* _DATA TO USE_
────────
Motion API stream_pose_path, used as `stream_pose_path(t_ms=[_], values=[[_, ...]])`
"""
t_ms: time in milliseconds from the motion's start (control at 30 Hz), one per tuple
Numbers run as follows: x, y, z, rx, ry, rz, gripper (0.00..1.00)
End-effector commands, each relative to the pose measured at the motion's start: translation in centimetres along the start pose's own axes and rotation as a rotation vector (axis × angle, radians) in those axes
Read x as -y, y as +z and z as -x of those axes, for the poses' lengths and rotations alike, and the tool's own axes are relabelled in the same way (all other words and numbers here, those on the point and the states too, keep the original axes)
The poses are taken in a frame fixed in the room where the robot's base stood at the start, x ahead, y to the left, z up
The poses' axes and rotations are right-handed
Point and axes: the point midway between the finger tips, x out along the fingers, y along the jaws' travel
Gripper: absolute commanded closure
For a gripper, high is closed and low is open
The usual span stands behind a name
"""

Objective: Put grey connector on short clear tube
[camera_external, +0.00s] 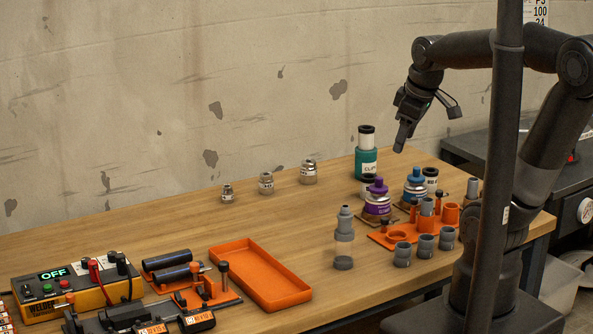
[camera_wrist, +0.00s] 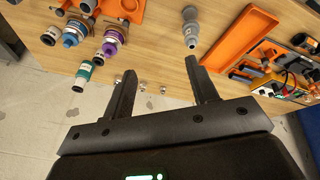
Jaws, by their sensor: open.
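A clear tube (camera_external: 343,247) stands upright on the table, with a grey band at its bottom. A stepped grey fitting (camera_external: 345,221) sits on its top. This stack also shows at the upper middle of the wrist view, where its grey part (camera_wrist: 191,30) is seen from above. Several grey ring-shaped connectors (camera_external: 425,246) stand to its right in front of an orange rack; I cannot tell which grey piece the task means.
The orange rack (camera_external: 381,239) holds more grey pieces. Purple (camera_external: 377,201), blue (camera_external: 415,184) and green (camera_external: 366,163) containers stand behind it. An orange tray (camera_external: 259,273), clamp tools and a welder box (camera_external: 60,289) lie left. Small metal fittings (camera_external: 266,183) stand at the back.

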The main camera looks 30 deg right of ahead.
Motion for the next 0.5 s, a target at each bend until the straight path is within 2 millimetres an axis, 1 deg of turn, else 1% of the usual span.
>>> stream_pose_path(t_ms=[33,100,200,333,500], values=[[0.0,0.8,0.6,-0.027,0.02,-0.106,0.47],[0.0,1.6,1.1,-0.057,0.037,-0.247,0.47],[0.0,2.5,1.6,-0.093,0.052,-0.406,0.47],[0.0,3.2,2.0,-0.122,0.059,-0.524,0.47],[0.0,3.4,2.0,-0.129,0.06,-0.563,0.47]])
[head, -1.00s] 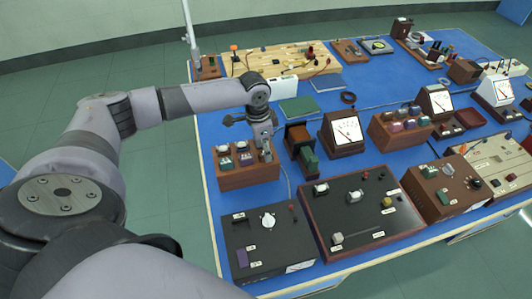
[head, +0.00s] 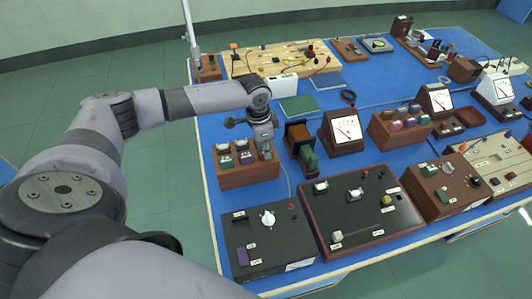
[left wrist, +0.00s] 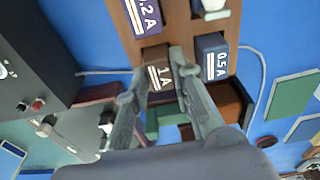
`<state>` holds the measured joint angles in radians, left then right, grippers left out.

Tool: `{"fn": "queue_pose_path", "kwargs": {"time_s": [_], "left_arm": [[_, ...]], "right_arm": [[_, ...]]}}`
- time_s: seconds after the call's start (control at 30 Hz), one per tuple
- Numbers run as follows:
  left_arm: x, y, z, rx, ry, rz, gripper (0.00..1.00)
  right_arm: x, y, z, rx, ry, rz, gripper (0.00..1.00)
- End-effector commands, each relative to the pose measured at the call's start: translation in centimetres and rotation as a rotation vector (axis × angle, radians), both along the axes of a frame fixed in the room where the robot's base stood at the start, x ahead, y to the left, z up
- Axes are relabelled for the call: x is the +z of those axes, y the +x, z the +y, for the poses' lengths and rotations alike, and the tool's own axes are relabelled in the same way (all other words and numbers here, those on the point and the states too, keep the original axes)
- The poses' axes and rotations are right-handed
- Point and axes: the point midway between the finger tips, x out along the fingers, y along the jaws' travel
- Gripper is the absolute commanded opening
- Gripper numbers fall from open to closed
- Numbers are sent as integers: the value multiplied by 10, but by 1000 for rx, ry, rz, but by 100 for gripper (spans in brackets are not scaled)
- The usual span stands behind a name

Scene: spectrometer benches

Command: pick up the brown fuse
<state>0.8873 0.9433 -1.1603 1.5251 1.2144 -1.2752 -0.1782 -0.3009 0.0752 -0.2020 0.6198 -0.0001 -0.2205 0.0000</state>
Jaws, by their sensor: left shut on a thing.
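The brown fuse (left wrist: 159,77), marked "1 A", is held between the two fingertips of my left gripper (left wrist: 158,78). In the head view the same gripper (head: 264,142) is over the right end of the wooden fuse holder (head: 247,179), and the fuse itself is hard to make out there. The holder (left wrist: 180,30) also shows in the left wrist view. A purple fuse (left wrist: 141,16) marked "0.2 A" and a dark blue fuse (left wrist: 211,56) marked "0.5 A" sit in it beside the brown one. My right gripper does not show.
A black box with a knob (head: 268,240) stands in front of the holder. A wooden block with green parts (head: 299,140) is close on its right, and a meter (head: 342,131) stands beyond that. A green book (head: 299,105) lies behind on the blue bench top.

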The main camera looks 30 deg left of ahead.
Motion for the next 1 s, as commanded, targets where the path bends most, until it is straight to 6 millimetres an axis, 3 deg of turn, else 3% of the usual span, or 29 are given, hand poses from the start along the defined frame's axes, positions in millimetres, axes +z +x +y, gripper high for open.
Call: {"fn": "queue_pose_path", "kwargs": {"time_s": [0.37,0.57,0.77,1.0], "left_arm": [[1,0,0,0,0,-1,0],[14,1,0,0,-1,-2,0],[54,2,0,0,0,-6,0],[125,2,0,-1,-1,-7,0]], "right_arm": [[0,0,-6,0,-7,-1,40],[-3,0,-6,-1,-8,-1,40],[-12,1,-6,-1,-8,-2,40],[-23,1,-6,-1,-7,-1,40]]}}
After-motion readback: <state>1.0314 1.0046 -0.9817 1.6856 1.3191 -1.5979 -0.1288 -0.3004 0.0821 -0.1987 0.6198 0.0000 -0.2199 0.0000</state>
────────
* _YOUR INSTRUCTIONS_
Retype the data above exactly; pictures are not part of the copy.

* _TASK RESPONSE_
Motion API stream_pose_path, used as `stream_pose_path(t_ms=[_], values=[[_, ...]])`
"""
t_ms: time in milliseconds from the motion's start (control at 30 Hz), one per tuple
Numbers run as follows: x, y, z, rx, ry, rz, gripper (0.00..1.00)
End-effector commands, each relative to the pose measured at the motion's start: translation in centimetres along the start pose's own axes and rotation as a rotation vector (axis × angle, radians) in those axes
Read x as -y, y as +z and z as -x of those axes, for the poses' lengths and rotations alike, and the tool's own axes are relabelled in the same way (all other words and numbers here, those on the point and the states too, keep the original axes)
The poses are taken in a frame fixed in the room where the robot's base stood at the start, x ahead, y to the left, z up
The poses' axes and rotations are right-handed
Point and axes: the point midway between the finger tips, x out along the fingers, y along the jaws' travel
Gripper: absolute commanded closure
For a gripper, high is closed and low is open
The usual span stands behind a name
"""

Objective: Put grey connector on short clear tube
[camera_external, +0.00s] 
[camera_wrist, +0.00s] 
Jaws, by their sensor: open.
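A clear tube (camera_external: 343,247) stands upright on the table, with a grey band at its bottom. A stepped grey fitting (camera_external: 345,221) sits on its top. This stack also shows at the upper middle of the wrist view, where its grey part (camera_wrist: 191,30) is seen from above. Several grey ring-shaped connectors (camera_external: 425,246) stand to its right in front of an orange rack; I cannot tell which grey piece the task means.
The orange rack (camera_external: 381,239) holds more grey pieces. Purple (camera_external: 377,201), blue (camera_external: 415,184) and green (camera_external: 366,163) containers stand behind it. An orange tray (camera_external: 259,273), clamp tools and a welder box (camera_external: 60,289) lie left. Small metal fittings (camera_external: 266,183) stand at the back.

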The main camera looks 30 deg right of ahead.
Motion for the next 0.5 s, a target at each bend until the straight path is within 2 millimetres an axis, 1 deg of turn, else 1% of the usual span.
>>> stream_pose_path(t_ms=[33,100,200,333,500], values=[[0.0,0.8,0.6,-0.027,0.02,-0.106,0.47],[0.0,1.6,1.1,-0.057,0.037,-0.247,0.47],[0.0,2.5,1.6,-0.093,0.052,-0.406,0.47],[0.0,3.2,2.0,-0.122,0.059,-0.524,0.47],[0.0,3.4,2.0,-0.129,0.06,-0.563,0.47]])
[head, -1.00s] 
[head, +0.00s] 
[left wrist, +0.00s] 
`<state>` holds the measured joint angles in radians, left then right, grippers left out.

Tool: `{"fn": "queue_pose_path", "kwargs": {"time_s": [_], "left_arm": [[_, ...]], "right_arm": [[_, ...]]}}`
- time_s: seconds after the call's start (control at 30 Hz), one per tuple
- Numbers run as follows:
  left_arm: x, y, z, rx, ry, rz, gripper (0.00..1.00)
  right_arm: x, y, z, rx, ry, rz, gripper (0.00..1.00)
- End-effector commands, each relative to the pose measured at the call's start: translation in centimetres and rotation as a rotation vector (axis × angle, radians), both along the axes of a frame fixed in the room where the robot's base stood at the start, x ahead, y to the left, z up
- Axes are relabelled for the call: x is the +z of those axes, y the +x, z the +y, for the poses' lengths and rotations alike, and the tool's own axes are relabelled in the same way (all other words and numbers here, those on the point and the states too, keep the original axes)
- The poses' axes and rotations are right-handed
- Point and axes: the point midway between the finger tips, x out along the fingers, y along the jaws' travel
- Gripper is the absolute commanded opening
- Gripper numbers fall from open to closed
- Numbers are sent as integers: the value multiplied by 10, but by 1000 for rx, ry, rz, but by 100 for gripper (spans in brackets are not scaled)
- The usual span stands behind a name

Scene: spectrometer benches

Command: pick up the brown fuse
<state>0.8873 0.9433 -1.1603 1.5251 1.2144 -1.2752 -0.1782 -0.3009 0.0752 -0.2020 0.6198 -0.0001 -0.2205 0.0000</state>
Jaws, by their sensor: left shut on a thing.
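The brown fuse (left wrist: 159,77), marked "1 A", is held between the two fingertips of my left gripper (left wrist: 158,78). In the head view the same gripper (head: 264,142) is over the right end of the wooden fuse holder (head: 247,179), and the fuse itself is hard to make out there. The holder (left wrist: 180,30) also shows in the left wrist view. A purple fuse (left wrist: 141,16) marked "0.2 A" and a dark blue fuse (left wrist: 211,56) marked "0.5 A" sit in it beside the brown one. My right gripper does not show.
A black box with a knob (head: 268,240) stands in front of the holder. A wooden block with green parts (head: 299,140) is close on its right, and a meter (head: 342,131) stands beyond that. A green book (head: 299,105) lies behind on the blue bench top.

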The main camera looks 30 deg left of ahead.
Motion for the next 1 s, as commanded, targets where the path bends most, until it is straight to 6 millimetres an axis, 3 deg of turn, else 3% of the usual span, or 29 are given, hand poses from the start along the defined frame's axes, positions in millimetres, axes +z +x +y, gripper high for open.
Call: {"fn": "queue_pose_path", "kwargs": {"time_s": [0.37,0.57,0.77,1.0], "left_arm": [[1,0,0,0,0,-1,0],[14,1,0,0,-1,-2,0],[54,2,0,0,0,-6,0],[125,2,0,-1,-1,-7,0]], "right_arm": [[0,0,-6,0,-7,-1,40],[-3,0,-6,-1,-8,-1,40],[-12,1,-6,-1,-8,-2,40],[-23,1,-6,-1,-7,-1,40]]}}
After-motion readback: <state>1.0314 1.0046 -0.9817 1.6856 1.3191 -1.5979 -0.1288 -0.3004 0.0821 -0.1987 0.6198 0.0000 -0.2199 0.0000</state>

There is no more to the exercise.